The letter is available here
The letter collected more than 200 signatures, including University of South Australia education professor Peter Buckskin, head of the Stronger Smarter Institute Chris Sarra, University of Technology Sydney law professor Larissa Behrendt, Canberra University education lecturer Kaye Price and president of the NSW Aboriginal Educational Consultative Group Cindy Berwick.
Professor Buckskin, dean of the David Unaipon College of Indigenous Education and Research at the University of South Australia, says the draft national curriculum presented indigenous people “from an anthropological point of view; it sees us as museum pieces”.

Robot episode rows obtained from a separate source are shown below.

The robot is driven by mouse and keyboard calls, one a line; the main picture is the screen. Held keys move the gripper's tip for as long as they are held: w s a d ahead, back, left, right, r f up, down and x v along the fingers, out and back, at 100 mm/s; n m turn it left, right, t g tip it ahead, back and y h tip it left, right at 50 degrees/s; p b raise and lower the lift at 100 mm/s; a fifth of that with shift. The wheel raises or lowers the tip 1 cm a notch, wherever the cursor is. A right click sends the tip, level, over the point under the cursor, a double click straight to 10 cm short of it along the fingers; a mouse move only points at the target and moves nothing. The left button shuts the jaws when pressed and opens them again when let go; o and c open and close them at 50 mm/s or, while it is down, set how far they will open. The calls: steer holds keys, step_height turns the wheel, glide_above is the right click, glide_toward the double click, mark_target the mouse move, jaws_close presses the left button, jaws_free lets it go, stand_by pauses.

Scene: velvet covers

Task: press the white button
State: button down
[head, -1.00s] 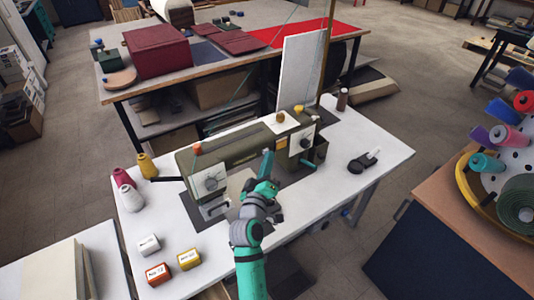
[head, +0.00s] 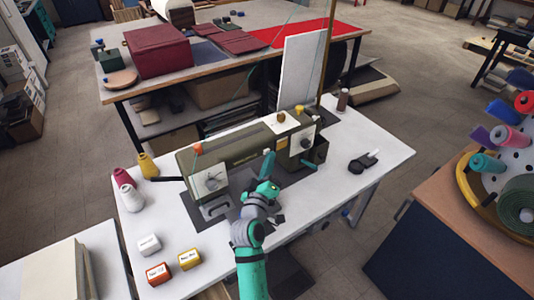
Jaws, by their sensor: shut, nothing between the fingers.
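An olive sewing machine (head: 235,152) stands on the white table (head: 365,200). Its front carries a white plate with a grey dial (head: 210,181) at the left and another white plate with a knob (head: 302,143) at the right. A small white panel (head: 279,124) lies on its top, next to a brown knob and a yellow knob. I cannot tell which of these pale parts is the white button. My teal gripper (head: 268,164) is shut and empty in front of the machine's middle, left of the right-hand plate. Contact is not clear; my wrist partly hides the machine's base.
Thread cones (head: 131,197) stand at the table's left, with small labelled boxes (head: 158,272) in front. A dark tool (head: 362,163) lies at the right. A brown spool (head: 342,99) and a tall white board (head: 303,75) stand behind. The table's right front is clear.

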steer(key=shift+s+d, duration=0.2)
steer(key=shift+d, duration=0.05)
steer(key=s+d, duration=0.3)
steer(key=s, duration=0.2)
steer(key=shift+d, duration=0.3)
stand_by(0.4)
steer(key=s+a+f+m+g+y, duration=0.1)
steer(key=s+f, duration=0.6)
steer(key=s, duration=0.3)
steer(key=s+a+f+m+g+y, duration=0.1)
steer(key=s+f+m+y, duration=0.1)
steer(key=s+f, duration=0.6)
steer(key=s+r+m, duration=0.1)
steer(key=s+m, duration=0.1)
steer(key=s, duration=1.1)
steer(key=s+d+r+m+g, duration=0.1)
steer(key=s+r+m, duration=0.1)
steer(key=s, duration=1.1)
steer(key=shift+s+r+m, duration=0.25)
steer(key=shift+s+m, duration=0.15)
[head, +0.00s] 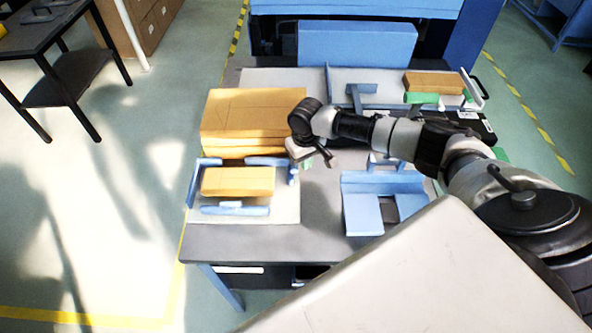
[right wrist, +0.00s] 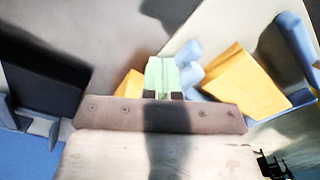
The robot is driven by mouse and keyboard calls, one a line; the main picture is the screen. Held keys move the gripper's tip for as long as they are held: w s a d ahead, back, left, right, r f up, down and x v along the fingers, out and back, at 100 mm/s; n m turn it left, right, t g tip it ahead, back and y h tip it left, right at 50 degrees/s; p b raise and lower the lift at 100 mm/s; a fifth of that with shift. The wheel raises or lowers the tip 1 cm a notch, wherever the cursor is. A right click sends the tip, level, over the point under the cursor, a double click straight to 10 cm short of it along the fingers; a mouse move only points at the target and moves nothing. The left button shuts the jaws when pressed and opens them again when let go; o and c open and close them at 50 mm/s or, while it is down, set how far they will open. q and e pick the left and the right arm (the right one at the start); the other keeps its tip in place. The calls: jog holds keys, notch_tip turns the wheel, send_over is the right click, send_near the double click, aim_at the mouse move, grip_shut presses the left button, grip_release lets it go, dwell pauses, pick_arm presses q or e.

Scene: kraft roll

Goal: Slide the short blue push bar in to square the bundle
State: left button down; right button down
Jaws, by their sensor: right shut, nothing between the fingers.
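The bundle (head: 238,181) is a flat kraft-coloured block on a pale board (head: 285,210), framed by blue bars. A short blue bar (head: 293,174) stands at its right end, apart from the bundle; I take it for the push bar. My right gripper (head: 318,160) is just right of this bar, shut and empty. In the right wrist view, its pale green fingers (right wrist: 164,78) are together, with a small blue piece (right wrist: 189,68) close beside them and the bundle (right wrist: 243,84) further right. I cannot tell whether the fingers touch the blue piece. My left gripper is out of view.
A large kraft stack (head: 245,120) stands behind the board. A blue bar (head: 235,210) lies in front of the bundle and another (head: 192,183) at its left. A blue slotted stand (head: 370,205) is to the right. Bare grey table (head: 318,220) shows between.

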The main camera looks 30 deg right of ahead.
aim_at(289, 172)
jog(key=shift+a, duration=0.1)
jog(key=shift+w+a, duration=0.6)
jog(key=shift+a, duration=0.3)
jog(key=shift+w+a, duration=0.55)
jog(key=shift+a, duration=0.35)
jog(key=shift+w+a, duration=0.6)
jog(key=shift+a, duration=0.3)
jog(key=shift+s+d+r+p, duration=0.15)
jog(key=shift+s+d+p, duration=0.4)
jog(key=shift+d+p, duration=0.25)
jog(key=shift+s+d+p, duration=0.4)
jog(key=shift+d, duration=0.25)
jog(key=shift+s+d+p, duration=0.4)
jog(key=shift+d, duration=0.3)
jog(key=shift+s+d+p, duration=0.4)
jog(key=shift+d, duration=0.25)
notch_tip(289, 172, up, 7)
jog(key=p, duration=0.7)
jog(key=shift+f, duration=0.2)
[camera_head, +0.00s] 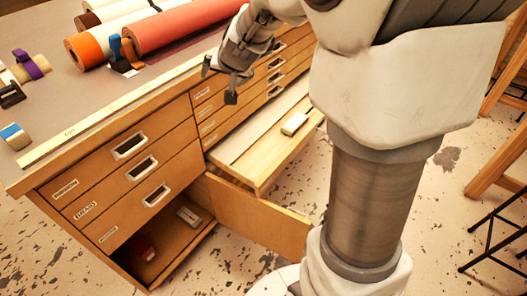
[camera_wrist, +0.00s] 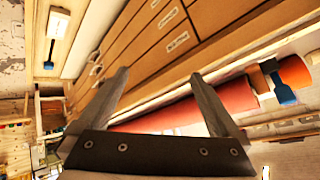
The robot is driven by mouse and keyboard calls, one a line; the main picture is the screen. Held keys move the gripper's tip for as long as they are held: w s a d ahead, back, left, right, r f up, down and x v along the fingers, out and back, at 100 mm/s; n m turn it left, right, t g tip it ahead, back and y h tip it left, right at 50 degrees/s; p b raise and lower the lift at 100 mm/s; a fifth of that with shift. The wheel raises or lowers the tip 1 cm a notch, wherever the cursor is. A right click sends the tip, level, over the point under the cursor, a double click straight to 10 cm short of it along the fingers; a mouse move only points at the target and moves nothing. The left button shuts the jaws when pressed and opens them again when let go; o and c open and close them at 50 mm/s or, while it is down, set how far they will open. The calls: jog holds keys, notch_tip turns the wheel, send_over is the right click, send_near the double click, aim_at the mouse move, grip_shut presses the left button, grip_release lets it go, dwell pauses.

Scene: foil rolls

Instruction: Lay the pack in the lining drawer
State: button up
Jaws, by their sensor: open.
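A small white pack (camera_head: 294,123) lies flat in a pulled-out drawer (camera_head: 245,171) of the wooden cabinet, on its pale floor, towards the right side. The drawer's label is not readable from here. The wrist view shows a pale block (camera_wrist: 58,23) in an open drawer at its upper left, which looks like the same pack. My gripper (camera_head: 219,82) is open and empty, above the cabinet's edge left of the pack and apart from it. Its two fingers (camera_wrist: 158,76) are spread wide in the wrist view with nothing between them.
Orange and red rolls (camera_head: 185,28) lie on the cabinet top (camera_head: 60,95) with tape rolls and a blue-topped block (camera_head: 15,136). Closed labelled drawers (camera_head: 130,170) sit at left. An open lower compartment (camera_head: 170,240) with a swung-out door (camera_head: 258,215) is below. Stools stand at right.

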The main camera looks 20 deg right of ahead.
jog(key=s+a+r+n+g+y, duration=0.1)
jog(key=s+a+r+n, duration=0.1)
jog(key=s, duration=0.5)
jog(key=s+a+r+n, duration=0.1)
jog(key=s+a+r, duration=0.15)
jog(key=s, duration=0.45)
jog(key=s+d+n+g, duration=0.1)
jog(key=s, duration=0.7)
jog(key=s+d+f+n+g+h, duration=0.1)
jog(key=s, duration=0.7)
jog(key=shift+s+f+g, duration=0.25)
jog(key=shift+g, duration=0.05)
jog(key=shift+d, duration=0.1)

“The national Australian curriculum has to be inclusive of indigenous perspectives and through our world view, of contemporary indigenous people in the 21st century and what should Aboriginal kids look like in 25 years, what any child who graduates after 12 or 13 years of school should look like,” he said. “Are people going to continue to talk about Aboriginal people instead of talking with them?”
Professor Buckskin said the curriculum should present contemporary indigenous culture and cover the contribution made by indigenous people to the development of the nation, from accompanying explorers to building the telegraph line from Adelaide to Darwin to the inventions and literature of men such as Unaipon.
“I would hope Australian children are more knowledgeable about the experiences of Australia’s first peoples and they see them not as the enemy but as a valued contributor to the Australian psyche,” he said.
that is wonderful concept to acommodation diversity pupil/student in SA.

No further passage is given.